If there's no law against him linking to content, then regardless of how stupidly he argued his case in court, he should still have won the lawsuit. The judge can't simply ignore the law!
A judge isn't paid to know every last law on the books. A judge is paid to know how to weigh up separate legal arguments as they are presented to them and conduct additional research if they deem it appropriate.
The content owner presented the argument, "This is my content. He is circumventing the means I have put in place to control access to it. The Digital Millenium Copyright Act says that any attempt to circumvent access control is against the law."
The idiot defended himself with, "But! But! He's Ghengis Khan!"
The judge didn't ignore any laws that were presented to him. He considered the arguments presented and sided with the coherent one.
Now, had the idiot argued that, "The DMCA applies to circumvention of encryption. This was not encrypted and so that argument is invalid. This guy put his content on the net and I linked to it via standard internet norms. That he wanted people to walk down only one path to his content, so he could profit better, doesn't change the fact that another commonly used path existed that he made no attempt to secure." he might have won. Had he hired a lawyer to put many years of training on how to skillfully craft that argument, he'd have been even more likely to have won.
The fact remains, the judge did exactly what judges are supposed to do - he weighed up the arguments as they were presented to him. That the idiot failed to present a cohesive argument means that, yes, he should have lost under the way the U.S. legal system works.
Now you can argue that judges should be required to be case law experts on any case they hear...
Think about that for a moment. Consider the breadth of case law out there. Consider how lawyers already specialize in specific areas because knowing every area, even if you just have a good grounding and do research in specific cases, is all but impossible. Do we want specialist judges? It's a great ideal. But now consider the cost to every county that have to provide separate divorce judges, patent law judges, business law judges, etc. Now a county needs twenty or thirty judicial variants to support what you're asking for.
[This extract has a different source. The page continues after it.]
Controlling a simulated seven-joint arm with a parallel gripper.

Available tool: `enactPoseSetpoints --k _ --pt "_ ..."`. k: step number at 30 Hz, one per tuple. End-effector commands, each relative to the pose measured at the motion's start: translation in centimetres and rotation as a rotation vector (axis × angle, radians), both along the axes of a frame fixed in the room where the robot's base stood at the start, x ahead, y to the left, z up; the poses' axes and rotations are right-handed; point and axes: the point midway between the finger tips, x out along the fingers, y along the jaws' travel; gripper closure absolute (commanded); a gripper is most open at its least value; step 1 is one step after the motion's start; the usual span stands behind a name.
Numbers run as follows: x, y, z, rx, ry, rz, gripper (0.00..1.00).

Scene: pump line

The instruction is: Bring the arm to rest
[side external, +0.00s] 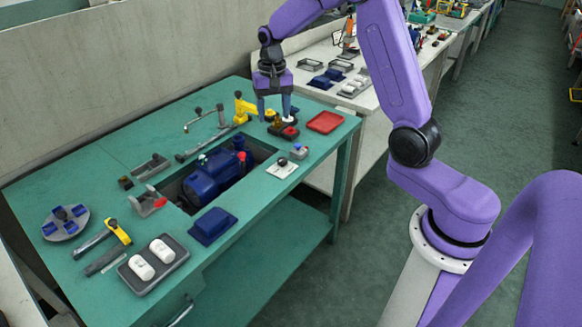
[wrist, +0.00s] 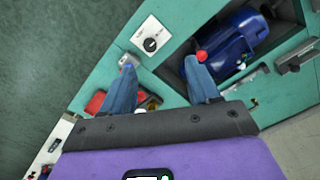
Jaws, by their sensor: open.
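My gripper (side external: 274,110) points down over the far right part of the green bench (side external: 120,165), with its two fingers apart and nothing seen between them. A small dark block with a red button (side external: 290,131) lies just below and beside the fingers; I cannot tell whether a finger touches it. In the wrist view my gripper (wrist: 159,67) also shows spread blue-grey fingers. The blue pump (wrist: 225,47) sits in the bench's recess near the right finger, and it also shows in the side view (side external: 210,175).
A red tray (side external: 325,122) lies right of the gripper and a yellow clamp (side external: 243,107) stands left. A white plate with a black knob (side external: 281,168) lies nearer. Several tools and a grey tray with white parts (side external: 176,268) occupy the near left. Open floor (side external: 490,120) lies right.

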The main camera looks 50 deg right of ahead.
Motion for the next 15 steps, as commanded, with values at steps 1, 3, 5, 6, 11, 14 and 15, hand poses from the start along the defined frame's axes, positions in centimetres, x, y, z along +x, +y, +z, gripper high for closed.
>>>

How do they pay for this? Well, so far, court costs get passed on to the loser. Slashdot readers regularly bitch that the massive cost of losing already makes a legal defense impossible for the common man to risk - hence things like the RIAA settlements. Do you really want to make this situation even worse?
Yes, in an ideal world, everything would be perfect: Judges would be experts on what they heard and the pure, fabulous truth would be all that mattered - and it would somehow all be for free. Back in the real world, a tradeoff has to be made. To ensure realistic access to justice, that balance point has been chosen as: Judges aren't expected to be case law experts, they're expected to weigh up arguments well. You can hire a lawyer to ensure your argument is well presented.
It's not perfect but it's the best system anyone's come up with so far. Under this system, yes, the guy deserved to lose.